Eric on The Road

Journeys into the offbeat, off the beaten path, overlooked and forgotten - by Eric Model

Monday, October 23, 2006

Passing: Jane Wyatt, Mother on Father Knows Best

Another one of my Moms has passed away. Not my real one - she is fine thank you.

No, one of my TV Moms. You see, I am one of those who was weaned on the golden age of television. News, sports, variety shows, kids shows, situation comedies (not many dramas). They were all friends in our home.

And we had many friends too. Folks like Captain Kangaroo, Howdy Doody, Huntley & Brinkley, Ed Sullivan, Dinah Shore, Perry Como, Jimmy Durante, Mel Allen and my personal favorites, the Mouseketeers from the Mickey Mouse Club.

Then there were the TV families. Jane Wyatt was one of my Moms (Robert Young was a Dad). I'll tell you about some of the others some other time. Anyway, Jane Wyatt died October 20 at her home in Bel Air, California. She was 95.

Ms. Wyatt was a reluctant TV Mom. She enjoyed the role but according to the New York Times she would have preferred "playing the murderer or the heavy". She starred in many movies and television programs, mostly "the good wife of a good man" (Cary Grant and Gary Cooper, for example). Nonetheless she will be best remembered by the likes of the Times as "America's ideal suburban mom during the 1950's".

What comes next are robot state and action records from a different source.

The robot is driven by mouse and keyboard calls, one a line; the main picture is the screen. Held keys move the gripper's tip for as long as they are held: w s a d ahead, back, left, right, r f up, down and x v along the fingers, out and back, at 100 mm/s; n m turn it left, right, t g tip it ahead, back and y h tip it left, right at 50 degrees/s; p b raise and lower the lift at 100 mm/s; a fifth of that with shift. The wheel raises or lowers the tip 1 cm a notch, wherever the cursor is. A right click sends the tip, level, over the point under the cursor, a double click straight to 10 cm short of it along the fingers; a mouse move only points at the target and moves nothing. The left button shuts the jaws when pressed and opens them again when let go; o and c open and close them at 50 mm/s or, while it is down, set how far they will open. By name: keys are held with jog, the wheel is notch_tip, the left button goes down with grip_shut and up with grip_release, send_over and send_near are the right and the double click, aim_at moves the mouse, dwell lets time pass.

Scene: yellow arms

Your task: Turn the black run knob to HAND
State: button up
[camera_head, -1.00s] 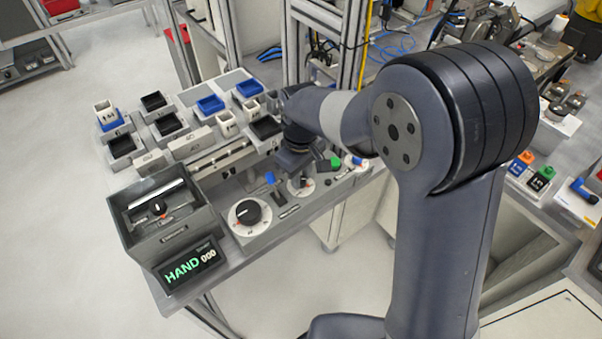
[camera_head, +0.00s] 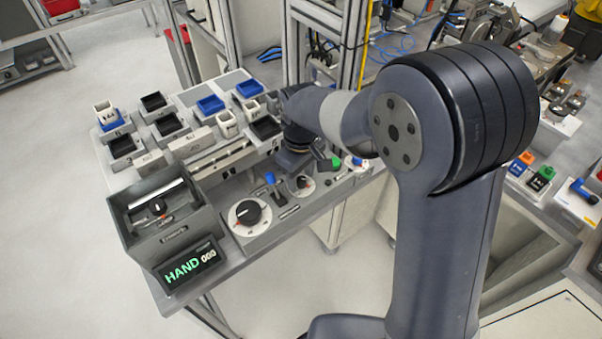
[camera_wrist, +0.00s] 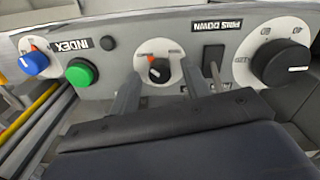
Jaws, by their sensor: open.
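The small black knob (camera_wrist: 158,70) sits on a round white dial plate with a red mark at its edge; it also shows in the head view (camera_head: 303,183). In the wrist view its pointer lies near the red mark; I cannot read the dial's lettering. My gripper (camera_wrist: 160,72) is open, with one finger on each side of the knob in the picture and no visible contact. In the head view my gripper (camera_head: 291,165) is just behind and above the knob. The display (camera_head: 188,265) reads HAND in green beside 000.
A larger black dial (camera_wrist: 285,63) and an upright lever (camera_wrist: 214,65) stand right of the knob in the wrist view. A green button (camera_wrist: 81,73) and blue knob (camera_wrist: 34,63) stand left. A grey open box (camera_head: 122,215) and several small trays share the bench.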

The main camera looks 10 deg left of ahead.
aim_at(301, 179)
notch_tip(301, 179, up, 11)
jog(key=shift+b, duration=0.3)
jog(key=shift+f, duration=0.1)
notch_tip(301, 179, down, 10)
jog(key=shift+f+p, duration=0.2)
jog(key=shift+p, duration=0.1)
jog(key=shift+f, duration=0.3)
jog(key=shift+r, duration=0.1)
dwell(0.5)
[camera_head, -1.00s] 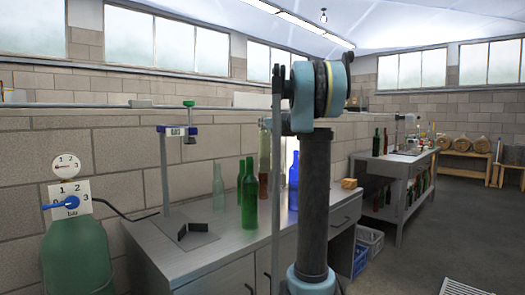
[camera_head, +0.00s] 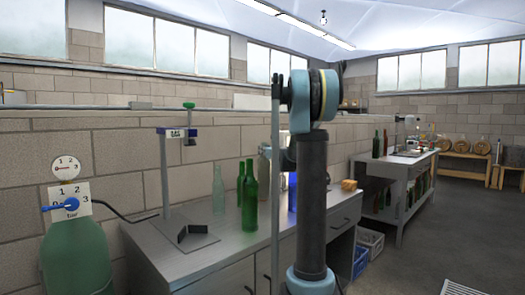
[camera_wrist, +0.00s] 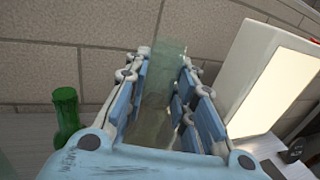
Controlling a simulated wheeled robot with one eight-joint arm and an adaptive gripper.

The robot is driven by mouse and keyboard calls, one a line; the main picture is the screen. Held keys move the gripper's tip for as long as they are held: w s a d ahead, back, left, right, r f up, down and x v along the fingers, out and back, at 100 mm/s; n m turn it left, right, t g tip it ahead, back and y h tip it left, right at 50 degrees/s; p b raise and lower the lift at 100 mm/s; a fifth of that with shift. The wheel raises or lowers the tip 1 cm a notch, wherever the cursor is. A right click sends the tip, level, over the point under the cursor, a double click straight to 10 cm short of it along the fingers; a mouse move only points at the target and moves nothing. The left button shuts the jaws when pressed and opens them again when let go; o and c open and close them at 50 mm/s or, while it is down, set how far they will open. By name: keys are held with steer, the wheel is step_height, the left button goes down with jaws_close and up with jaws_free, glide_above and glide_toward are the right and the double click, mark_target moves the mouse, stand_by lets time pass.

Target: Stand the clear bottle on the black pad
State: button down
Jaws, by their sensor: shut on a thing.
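In the wrist view my gripper (camera_wrist: 160,108) is shut on a clear, faintly green bottle (camera_wrist: 168,62), held between its blue-padded fingers. Its far part sticks out beyond the fingertips, in front of the block wall. In the head view my arm hides most of the gripper and the held bottle. Another pale, see-through bottle (camera_head: 218,188) stands upright on the bench. I cannot make out a flat black pad with certainty; a dark V-shaped piece (camera_head: 194,232) lies on a grey plate below a gauge stand.
Green bottles (camera_head: 249,198) stand beside the pale one; one also shows in the wrist view (camera_wrist: 67,112). A blue bottle (camera_head: 292,190) is partly behind my arm. A lit white panel (camera_wrist: 274,88) stands right of my gripper. The front left of the grey bench (camera_head: 150,255) is clear.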

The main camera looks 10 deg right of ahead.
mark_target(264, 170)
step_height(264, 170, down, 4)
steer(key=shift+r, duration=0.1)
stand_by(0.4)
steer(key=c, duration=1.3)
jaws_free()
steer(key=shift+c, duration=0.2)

Yes - the Anderson family in a midwestern town called Springfield might have been an idealized version of family life, but I believed it served an important purpose - individually and as a society. We have come to cliche the passing of heroes ("Where have you gone Joe DiMaggio ?" sang Simon & Garfunkle). Moms and Dads were heroic and remain so.

But one must pause to contemplate whether later generations to mine are not worse off for the lack of those idealized families in their formulative years. These days and in the future where are those role models to be found - especially when so much more time is spent at outside the home "activities" or in front of a "game boy" ?

Was Jane Wyatt's family so perfect that it was imperfect ? Yes, perhaps. But perfection was not necessary - I don't think many of us "olders" are worse for wear because we embraced what some later decided was an outmoded model. And for your reluctant role in that I say thank you to Jane Wyatt, one of my TV Moms.